● **Your goal**: Do not include the pictures; repeat the rest of the data exactly.
*** Records supplied ***
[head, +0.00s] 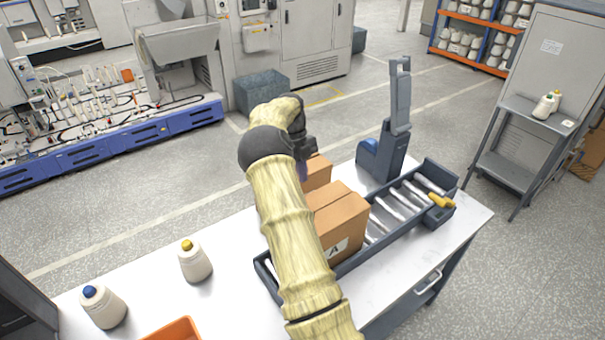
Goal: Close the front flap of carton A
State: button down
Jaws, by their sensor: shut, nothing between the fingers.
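Carton A (342,232) is a brown box with a white label marked A on its near side. It sits on the dark roller tray, and my arm covers its left part. Its visible top panels look flat, with a seam between them. Another brown cardboard piece (318,174) stands just beyond the carton; I cannot tell whether it is a raised flap or a second box. My gripper (303,171) points down beside this piece, mostly hidden behind my forearm. It is shut and empty; I cannot tell if it touches the cardboard.
The roller tray (388,236) runs across the white table (455,226), with yellow pieces (440,201) at its right end. A tall grey-blue device (391,140) stands behind it.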

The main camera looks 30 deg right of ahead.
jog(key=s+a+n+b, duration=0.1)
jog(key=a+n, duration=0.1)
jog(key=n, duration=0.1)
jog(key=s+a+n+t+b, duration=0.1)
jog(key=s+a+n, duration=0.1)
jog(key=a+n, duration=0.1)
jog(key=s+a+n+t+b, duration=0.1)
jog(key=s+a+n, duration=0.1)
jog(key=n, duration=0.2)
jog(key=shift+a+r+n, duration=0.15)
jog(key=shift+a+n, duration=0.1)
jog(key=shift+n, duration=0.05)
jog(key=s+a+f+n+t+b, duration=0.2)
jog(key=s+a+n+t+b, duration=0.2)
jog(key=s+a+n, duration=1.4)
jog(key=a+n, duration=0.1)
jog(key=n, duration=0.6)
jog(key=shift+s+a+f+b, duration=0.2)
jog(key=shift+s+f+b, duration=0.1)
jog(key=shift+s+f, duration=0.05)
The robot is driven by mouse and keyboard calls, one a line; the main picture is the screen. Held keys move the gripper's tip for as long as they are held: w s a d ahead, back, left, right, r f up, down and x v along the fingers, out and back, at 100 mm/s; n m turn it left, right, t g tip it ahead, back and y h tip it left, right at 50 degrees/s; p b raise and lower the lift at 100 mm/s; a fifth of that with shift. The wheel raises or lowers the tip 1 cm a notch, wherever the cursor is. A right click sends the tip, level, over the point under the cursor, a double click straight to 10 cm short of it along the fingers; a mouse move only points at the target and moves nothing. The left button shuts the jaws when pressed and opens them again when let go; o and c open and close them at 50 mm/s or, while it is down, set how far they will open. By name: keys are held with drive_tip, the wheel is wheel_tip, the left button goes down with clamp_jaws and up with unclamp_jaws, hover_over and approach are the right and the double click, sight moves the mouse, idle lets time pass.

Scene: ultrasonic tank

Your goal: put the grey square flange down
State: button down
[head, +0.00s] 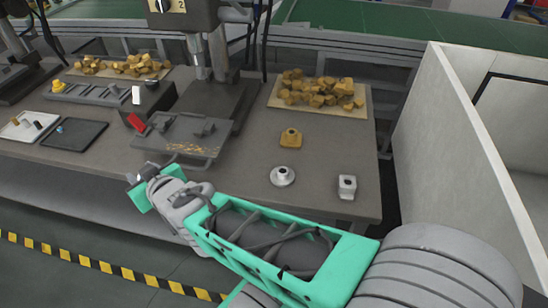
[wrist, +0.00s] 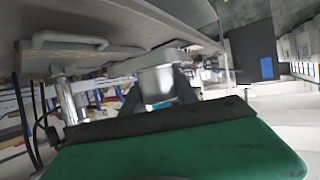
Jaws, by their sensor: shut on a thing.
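My gripper (head: 135,180) is at the left end of my green and grey arm in the head view, over the table's front edge in the picture, just left of and below the drill plate. In the wrist view, the two dark fingers of my gripper (wrist: 160,97) are closed on a shiny grey metal piece (wrist: 158,80) with a wider plate and a rounded body. It looks like the grey square flange. In the head view the held piece is mostly hidden by the gripper.
On the table's right part stand a brass flange (head: 290,138), a round silver flange (head: 282,177) and a small silver block (head: 347,186). A tray of brass pieces (head: 318,108) lies behind. The drill plate (head: 186,133) has a handle in front. A white wall (head: 460,130) is right.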

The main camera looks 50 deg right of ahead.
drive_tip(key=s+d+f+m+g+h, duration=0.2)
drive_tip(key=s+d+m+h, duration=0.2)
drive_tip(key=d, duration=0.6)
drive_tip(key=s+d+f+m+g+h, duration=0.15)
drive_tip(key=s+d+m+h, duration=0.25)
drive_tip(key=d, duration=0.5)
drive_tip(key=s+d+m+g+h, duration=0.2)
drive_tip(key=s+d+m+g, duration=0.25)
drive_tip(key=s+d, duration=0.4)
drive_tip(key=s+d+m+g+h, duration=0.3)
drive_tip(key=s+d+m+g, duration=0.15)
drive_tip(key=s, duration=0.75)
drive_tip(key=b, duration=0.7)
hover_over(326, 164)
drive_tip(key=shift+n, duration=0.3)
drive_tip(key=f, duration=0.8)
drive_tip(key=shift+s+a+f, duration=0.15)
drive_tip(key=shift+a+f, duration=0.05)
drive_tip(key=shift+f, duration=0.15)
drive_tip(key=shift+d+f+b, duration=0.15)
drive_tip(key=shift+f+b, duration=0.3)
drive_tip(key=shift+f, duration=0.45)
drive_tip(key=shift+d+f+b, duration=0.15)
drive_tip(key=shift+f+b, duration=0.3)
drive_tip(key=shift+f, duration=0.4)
***
● **Complete response**:
[head, +0.00s] 
Goal: Close the front flap of carton A
State: button down
Jaws, by their sensor: shut, nothing between the fingers.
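Carton A (342,232) is a brown box with a white label marked A on its near side. It sits on the dark roller tray, and my arm covers its left part. Its visible top panels look flat, with a seam between them. Another brown cardboard piece (318,174) stands just beyond the carton; I cannot tell whether it is a raised flap or a second box. My gripper (303,171) points down beside this piece, mostly hidden behind my forearm. It is shut and empty; I cannot tell if it touches the cardboard.
The roller tray (388,236) runs across the white table (455,226), with yellow pieces (440,201) at its right end. A tall grey-blue device (391,140) stands behind it.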

The main camera looks 30 deg right of ahead.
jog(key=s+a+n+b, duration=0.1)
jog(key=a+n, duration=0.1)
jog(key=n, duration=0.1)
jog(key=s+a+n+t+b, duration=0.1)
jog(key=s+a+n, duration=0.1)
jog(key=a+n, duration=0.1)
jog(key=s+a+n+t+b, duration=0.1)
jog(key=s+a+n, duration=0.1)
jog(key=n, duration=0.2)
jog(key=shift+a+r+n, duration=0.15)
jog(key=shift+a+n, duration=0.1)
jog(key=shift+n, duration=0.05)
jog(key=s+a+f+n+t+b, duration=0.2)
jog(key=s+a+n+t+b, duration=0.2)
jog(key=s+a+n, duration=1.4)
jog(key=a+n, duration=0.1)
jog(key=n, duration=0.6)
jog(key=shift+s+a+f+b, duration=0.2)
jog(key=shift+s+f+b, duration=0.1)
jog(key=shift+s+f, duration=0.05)
The robot is driven by mouse and keyboard calls, one a line; the main picture is the screen. Held keys move the gripper's tip for as long as they are held: w s a d ahead, back, left, right, r f up, down and x v along the fingers, out and back, at 100 mm/s; n m turn it left, right, t g tip it ahead, back and y h tip it left, right at 50 degrees/s; p b raise and lower the lift at 100 mm/s; a fifth of that with shift. The wheel raises or lowers the tip 1 cm a notch, wherever the cursor is. A right click sends the tip, level, over the point under the cursor, a double click straight to 10 cm short of it along the fingers; a mouse move only points at the target and moves nothing. The left button shuts the jaws when pressed and opens them again when let go; o and c open and close them at 50 mm/s or, while it is down, set how far they will open. By name: keys are held with drive_tip, the wheel is wheel_tip, the left button goes down with clamp_jaws and up with unclamp_jaws, hover_over and approach are the right and the double click, sight moves the mouse, idle lets time pass.

Scene: ultrasonic tank

Your goal: put the grey square flange down
State: button down
[head, +0.00s] 
[wrist, +0.00s] 
Jaws, by their sensor: shut on a thing.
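My gripper (head: 135,180) is at the left end of my green and grey arm in the head view, over the table's front edge in the picture, just left of and below the drill plate. In the wrist view, the two dark fingers of my gripper (wrist: 160,97) are closed on a shiny grey metal piece (wrist: 158,80) with a wider plate and a rounded body. It looks like the grey square flange. In the head view the held piece is mostly hidden by the gripper.
On the table's right part stand a brass flange (head: 290,138), a round silver flange (head: 282,177) and a small silver block (head: 347,186). A tray of brass pieces (head: 318,108) lies behind. The drill plate (head: 186,133) has a handle in front. A white wall (head: 460,130) is right.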

The main camera looks 50 deg right of ahead.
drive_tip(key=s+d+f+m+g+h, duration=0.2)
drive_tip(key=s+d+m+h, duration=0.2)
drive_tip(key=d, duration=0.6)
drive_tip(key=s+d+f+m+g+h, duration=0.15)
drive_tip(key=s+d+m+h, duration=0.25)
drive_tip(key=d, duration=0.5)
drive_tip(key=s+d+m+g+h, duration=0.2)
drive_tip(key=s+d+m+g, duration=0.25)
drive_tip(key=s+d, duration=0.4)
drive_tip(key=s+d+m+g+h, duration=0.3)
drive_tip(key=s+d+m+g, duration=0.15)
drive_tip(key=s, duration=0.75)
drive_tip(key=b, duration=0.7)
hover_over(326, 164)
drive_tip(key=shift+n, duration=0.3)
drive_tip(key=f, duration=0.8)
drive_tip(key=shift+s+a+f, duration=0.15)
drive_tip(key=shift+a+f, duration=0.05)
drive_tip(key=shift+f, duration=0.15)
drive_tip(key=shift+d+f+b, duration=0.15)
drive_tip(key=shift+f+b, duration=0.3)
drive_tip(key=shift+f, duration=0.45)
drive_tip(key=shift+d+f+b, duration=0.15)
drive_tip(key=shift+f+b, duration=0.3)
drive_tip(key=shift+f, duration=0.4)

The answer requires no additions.